While there will certainly be more once I get going, I think this short list does encompass much of who I am, and the aspects of myself I would like to explore. I also promise that this blog won’t entirely focus on my thoughts, as I think that would be a bit much for everyone (myself included). I’m looking forward to doing write-ups for the trips I go on, documenting photography sessions, and there will most certainly be at least one post dedicated to autumn, because how could I not talk about the most beautiful season?
Blogging has never been something I’ve really thought about, and certainly not something I’ve ever considered doing myself. But here I am. After recently starting my largest school essay to date I realised two things. 1) I actually enjoy writing quite a bit. (At least under the right circumstances). And 2) I’m okay at it. I’m not going so far as to say I’m good, but once I’ve got an idea, the words tumble, almost easily, from my mind onto the page. And so, after little consideration, I’m starting a blog.
I named it ‘A Library of Rambles’ in a slight panic upon being asked to choose a title. However I have since realised that this is exactly what I envisage this blog being. A place for me to put down the thoughts in my head that I want to share.
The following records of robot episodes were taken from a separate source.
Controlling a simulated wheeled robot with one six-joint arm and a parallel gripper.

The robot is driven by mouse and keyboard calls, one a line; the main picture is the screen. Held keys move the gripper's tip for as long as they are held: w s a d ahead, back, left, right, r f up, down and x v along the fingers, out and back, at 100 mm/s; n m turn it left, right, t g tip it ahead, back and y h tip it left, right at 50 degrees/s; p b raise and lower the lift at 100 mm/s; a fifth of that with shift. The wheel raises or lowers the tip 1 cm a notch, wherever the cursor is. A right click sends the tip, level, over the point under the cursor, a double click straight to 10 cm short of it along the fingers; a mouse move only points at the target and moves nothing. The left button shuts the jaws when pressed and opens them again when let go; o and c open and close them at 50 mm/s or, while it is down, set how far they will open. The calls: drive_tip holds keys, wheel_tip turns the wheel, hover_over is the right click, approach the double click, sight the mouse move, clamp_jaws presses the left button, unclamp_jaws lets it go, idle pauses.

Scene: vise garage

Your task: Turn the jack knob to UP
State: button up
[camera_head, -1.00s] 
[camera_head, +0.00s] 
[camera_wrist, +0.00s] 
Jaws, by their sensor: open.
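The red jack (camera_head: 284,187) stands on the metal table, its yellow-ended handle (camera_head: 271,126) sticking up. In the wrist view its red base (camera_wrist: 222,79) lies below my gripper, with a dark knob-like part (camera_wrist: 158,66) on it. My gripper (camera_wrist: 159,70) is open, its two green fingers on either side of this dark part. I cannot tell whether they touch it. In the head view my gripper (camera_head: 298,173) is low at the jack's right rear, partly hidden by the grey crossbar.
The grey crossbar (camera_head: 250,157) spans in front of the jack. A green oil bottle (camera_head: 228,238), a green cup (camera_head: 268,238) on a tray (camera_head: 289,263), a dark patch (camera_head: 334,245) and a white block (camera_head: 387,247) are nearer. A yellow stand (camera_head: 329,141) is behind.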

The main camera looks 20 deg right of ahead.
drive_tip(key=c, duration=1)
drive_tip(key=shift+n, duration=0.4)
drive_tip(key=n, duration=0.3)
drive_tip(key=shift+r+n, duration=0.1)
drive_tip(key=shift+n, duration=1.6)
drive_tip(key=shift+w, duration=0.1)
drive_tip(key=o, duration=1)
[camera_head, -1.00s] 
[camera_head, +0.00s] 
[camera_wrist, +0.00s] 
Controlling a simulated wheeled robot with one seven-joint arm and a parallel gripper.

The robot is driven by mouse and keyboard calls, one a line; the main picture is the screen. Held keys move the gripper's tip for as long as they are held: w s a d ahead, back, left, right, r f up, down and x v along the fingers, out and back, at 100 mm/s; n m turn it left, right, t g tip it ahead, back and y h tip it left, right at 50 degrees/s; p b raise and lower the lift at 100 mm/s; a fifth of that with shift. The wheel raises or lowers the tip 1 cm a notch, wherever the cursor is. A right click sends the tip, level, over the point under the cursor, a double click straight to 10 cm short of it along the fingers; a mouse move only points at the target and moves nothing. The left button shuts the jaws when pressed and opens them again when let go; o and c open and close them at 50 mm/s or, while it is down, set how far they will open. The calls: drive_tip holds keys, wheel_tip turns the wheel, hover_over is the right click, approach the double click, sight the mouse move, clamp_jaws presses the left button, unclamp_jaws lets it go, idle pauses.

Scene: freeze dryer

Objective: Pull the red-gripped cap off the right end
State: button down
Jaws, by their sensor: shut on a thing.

The good and the bad.
I have also decided that I’m not going to restrict myself by giving the posts any sort of theme. While doing my brief research I was advised to do the exact opposite of that. Follow a niche topic that people will be interested in. But I’m not writing this for anyone else but myself. So if I want to write about how I’m feeling I will. If I want to write about a trip I went on I will. If I want to rant about some amazing new TV show… you guessed it. I will.
The point is my head gets crowded sometimes, and this is simply the place I am choosing to empty it.